Railroads were a bubble. Radio was a bubble. The internet was a bubble. The technology was real every single time. The valuations just got ahead of themselves because humans are humans and financial markets are financial markets.
That’s the part people always forget. Calling something a bubble tells you almost nothing about timing.
You can be completely right and still get destroyed financially because you were early.
Druckenmiller told a great story about this years ago. He had already called the top in early 2000. Sold everything. Thought the tech mania had gone too far. He was right. But then he watched younger traders around him making absurd amounts of money every day while he sat there in cash feeling like an idiot.
Eventually he cracked and bought billions worth of tech stocks almost right at the top.
“So like around March I could feel it coming. I just, I had to play. I couldn’t help myself. And three times the same week I pick up the phone, don’t do it. Don’t do it. Anyway, I pick up the phone finally. I think I missed the top by an hour. I bought $6 billion worth of tech stocks, and in six weeks I had left Soros and I had lost $3 billion in that one play. You asked me what I learned. I didn’t learn anything. I already knew that I wasn’t supposed to do that. I was just an emotional basket case and I couldn’t help myself” — Druck
This is one of the greatest investors ever. Four decades without a down year. And even he got sucked into it emotionally at the worst possible moment.
So when I see people acting completely certain on either side of this market, it honestly annoys me a little.
The person arguing that the fundamentals are real might be right today and still get crushed later when sentiment turns.
The person calling this another 1999 might also be right and still watch these stocks double before it matters.
Neither of them knows. I don’t know either. I just think admitting that is more useful than pretending otherwise.
What I do feel pretty strongly about is that risk management matters a lot more right now than squeezing out the last bit of upside. And that mostly comes down to understanding what you actually own.
A lot of people think they’re being disciplined buying semis because the forward multiples don’t look insane. But cyclical businesses almost always look cheapest near the top. The estimates assume demand stays strong, pricing stays high, and customers keep spending.
Take memory. A huge chunk of the earnings explosion recently has come from pricing power, not just volume growth. HBM demand created shortages, suppliers raised prices aggressively, and suddenly stocks screen “cheap” on forward earnings.
That works until it doesn’t.
When cycles turn, estimates get cut at the exact same time multiples compress. That combination gets ugly very fast.
I wrote about this in my Folly post last month when SOXX had already gone vertical. Since then it’s gone even higher, which honestly just reinforces the point. Being early feels exactly the same as being wrong in real time.
But I’d still rather think carefully about risk now than convince myself this time is different because stocks keep going up.
I’m not saying don’t own anything. I’m not even saying don’t own semis.
I’m just saying know what you own and what has to happen for the valuation to work.

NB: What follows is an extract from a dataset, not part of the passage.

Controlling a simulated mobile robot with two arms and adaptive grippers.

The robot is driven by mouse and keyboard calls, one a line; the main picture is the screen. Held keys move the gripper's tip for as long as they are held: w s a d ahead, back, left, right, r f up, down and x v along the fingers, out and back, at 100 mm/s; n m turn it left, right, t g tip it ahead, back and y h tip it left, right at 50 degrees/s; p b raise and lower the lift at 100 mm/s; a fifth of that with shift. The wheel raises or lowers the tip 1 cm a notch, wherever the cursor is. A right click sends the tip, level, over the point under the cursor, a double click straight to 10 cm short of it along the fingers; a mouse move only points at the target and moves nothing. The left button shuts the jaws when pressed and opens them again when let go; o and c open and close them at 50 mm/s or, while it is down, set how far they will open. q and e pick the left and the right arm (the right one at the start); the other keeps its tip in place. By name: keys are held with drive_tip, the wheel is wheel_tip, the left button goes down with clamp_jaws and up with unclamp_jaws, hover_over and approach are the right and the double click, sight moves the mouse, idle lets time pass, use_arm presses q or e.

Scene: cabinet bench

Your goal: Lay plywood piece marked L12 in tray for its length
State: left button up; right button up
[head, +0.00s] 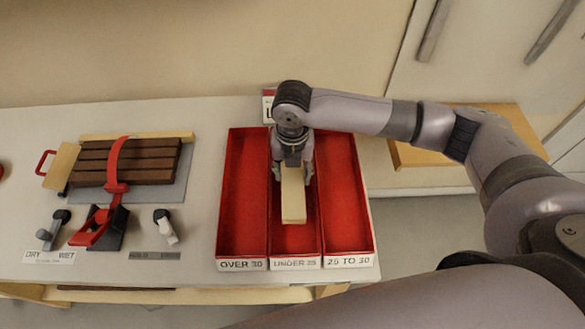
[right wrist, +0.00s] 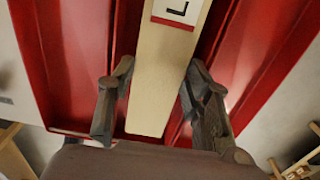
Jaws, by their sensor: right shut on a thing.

If you’re paying huge multiples for cyclical businesses because AI demand looks endless today, you need that demand to stay elevated for a long time. Maybe it will. Maybe it won’t.
That’s a very different setup than buying a good business at a reasonable price where you don’t need everything to go perfectly.
Investors willing to think three to five years out still have a lot of opportunities right now. Real ones. Good businesses, reasonable prices, actual earnings power that doesn’t require everything to go perfectly.
The hard part is looking away from the stuff everyone else is making money on. That takes discipline. Usually the kind people only develop after getting burned.
And a lot of people in this cycle have not been burned yet. So yeah. Don’t get too cute. Don’t let the timeline bully you into doing something stupid.
Anyway, make of that what you will. Nobody actually knows how this ends. Stay humble, stay diligent, and know what you own.



The Druck story hit me. Four decades of pattern recognition and he still cracked. Sat in cash, watched everyone else print money, finally caved an hour before the top. Lost $3 billion in six weeks.
He said he didn’t learn anything. He already knew. He was just an emotional basket case and couldn’t help himself.
That’s the part that sticks. The framework doesn’t fail you. You fail the framework.
What keeps me out of that trap is pre-committing to an IRR hurdle before I deploy a dollar. If the math doesn’t clear on conservative assumptions, I don’t get to play. Doesn’t matter how loud the FOMO gets.
Bubbles don’t kill disciplined buyers. They kill the ones who abandoned their framework because it felt stupid for six months.